L'auteur a jugé à propos d'alterner ces paroles, de leur faire une sorte de réplique. Il fait intervenir sur le trottoir un aveugle qui entonne une chanson dont les paroles profanes sont une sorte de réponse aux prières des agonisants.
« Tout à coup on entendit sur le trottoir un bruit de gros sabots, avec le frôlement d'un bâton, et une voix s'éleva, une voie rauque qui chantait :
« Souvent la chaleur d'un beau jour Fait rêver fillette à l'amour. Il souffla bien fort ce jour-là, Et le jupon court s'envola. »
C'est à ce moment que madame Bovary meurt.
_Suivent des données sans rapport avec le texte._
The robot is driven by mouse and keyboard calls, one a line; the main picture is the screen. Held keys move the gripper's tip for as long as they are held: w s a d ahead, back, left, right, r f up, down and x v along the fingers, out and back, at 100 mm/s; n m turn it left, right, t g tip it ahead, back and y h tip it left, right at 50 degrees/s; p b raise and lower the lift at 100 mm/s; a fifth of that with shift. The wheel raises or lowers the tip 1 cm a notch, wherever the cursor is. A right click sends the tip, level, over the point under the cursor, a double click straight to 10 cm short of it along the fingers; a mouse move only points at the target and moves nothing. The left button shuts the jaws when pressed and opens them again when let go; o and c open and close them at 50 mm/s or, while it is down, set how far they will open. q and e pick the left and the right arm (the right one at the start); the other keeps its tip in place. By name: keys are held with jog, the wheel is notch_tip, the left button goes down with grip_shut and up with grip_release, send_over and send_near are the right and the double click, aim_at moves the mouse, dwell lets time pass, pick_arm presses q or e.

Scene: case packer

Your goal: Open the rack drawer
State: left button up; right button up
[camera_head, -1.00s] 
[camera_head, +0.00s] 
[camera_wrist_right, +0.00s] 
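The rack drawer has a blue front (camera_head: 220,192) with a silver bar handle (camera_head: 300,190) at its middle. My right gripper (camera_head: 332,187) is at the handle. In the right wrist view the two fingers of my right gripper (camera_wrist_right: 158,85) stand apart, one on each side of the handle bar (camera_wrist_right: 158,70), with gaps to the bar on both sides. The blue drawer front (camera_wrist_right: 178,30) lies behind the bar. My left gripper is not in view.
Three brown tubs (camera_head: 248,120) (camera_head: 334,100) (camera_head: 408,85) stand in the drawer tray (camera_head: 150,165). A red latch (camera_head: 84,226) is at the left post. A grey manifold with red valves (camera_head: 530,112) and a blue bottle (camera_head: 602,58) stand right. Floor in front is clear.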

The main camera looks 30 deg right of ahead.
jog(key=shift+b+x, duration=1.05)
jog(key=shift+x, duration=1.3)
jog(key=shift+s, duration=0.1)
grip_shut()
Ainsi voilà le tableau : d'un coté, le prêtre qui récite les prières des agonisants ; de l'autre, le joueur d'orgue, qui excite chez la mourante « un rire atroce, frénétique, désespéré, croyant voir la face hideuse du misérable qui se dressait dans les ténèbres éternelles comme un épouvantement... Une convulsion la rabattit sur le matelas. Tous s'approchèrent. Elle n'existait plus. »
Et puis ensuite, lorsque le corps est froid, la chose qu'il faut respecter par-dessus tout, c'est le cadavre que l'âme a quitté. Quand le mari est là, à genoux, pleurant sa femme, quand il a étendu sur elle le linceul, tout autre se serait arrêté, et c'est le moment où M. Flaubert donna le dernier coup de pinceau.
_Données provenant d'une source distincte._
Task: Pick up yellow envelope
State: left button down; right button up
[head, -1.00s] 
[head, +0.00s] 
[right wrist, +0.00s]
« Le drap se creusait depuis ses seins jusqu'à ses genoux, se relevant ensuite à la pointe des orteils. »
Voilà la scène de la mort, Je l'ai abrégée, je l'ai groupée en quelque sorte. C'est à vous de juger et d'apprécier si c'est là le mélange du sacré au profane, ou si ce ne serait pas plutôt le mélange du sacré au voluptueux.
Ici encore, justesse de la notion finale qui pointe le "mélange du sacré au profane" ou "plutôt le mélange du sacré au voluptueux".
Il est évident que ce qu'accomplit l'écriture flaubertienne par le travail de juxtaposition du profane et du sacré a quelque chose d'insupportable pour Pinard et c'est en cela que la lecture de Pinard rend hommage au texte de Flaubert même si c'est pour mieux exiger qu'on l'évacue, qu'on en finisse avec lui.